***** Collected data *****

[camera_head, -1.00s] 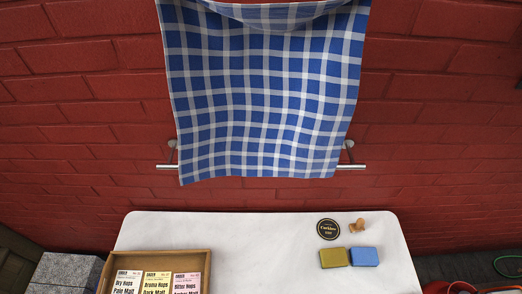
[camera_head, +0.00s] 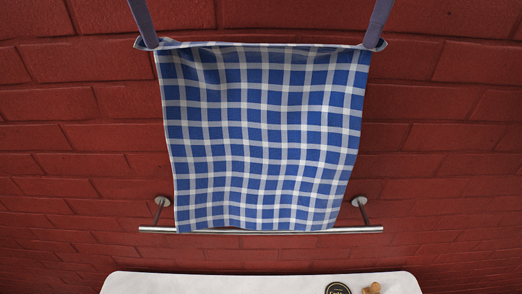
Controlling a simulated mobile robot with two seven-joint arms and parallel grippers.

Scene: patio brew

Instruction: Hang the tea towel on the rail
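The tea towel (camera_head: 262,140) is blue and white checked. It hangs spread out from its top edge, one upper corner at each gripper. My left gripper (camera_head: 148,43) is shut on the upper left corner, and my right gripper (camera_head: 375,43) is shut on the upper right corner. The steel rail (camera_head: 362,230) is fixed to the wall by two round mounts. The towel's lower edge reaches about the rail's height in the picture and overlaps its middle part. I cannot tell whether towel and rail touch. Both grippers are well above the rail in the picture.
A red brick wall (camera_head: 60,150) fills the background. A white table (camera_head: 220,284) stands below the rail, with a round dark coaster (camera_head: 338,288) and a small tan object (camera_head: 372,287) at its right. The wall on both sides of the towel is clear.

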*****

▸ Request:
Starting at the line containing "[camera_head, +0.00s]" and ending at the line containing "Scene: patio brew", copy those lines exactly, both included, and nothing more. Leave out any picture.

▸ Complete response:
[camera_head, +0.00s] 
Controlling a simulated mobile robot with two seven-joint arms and parallel grippers.

Scene: patio brew

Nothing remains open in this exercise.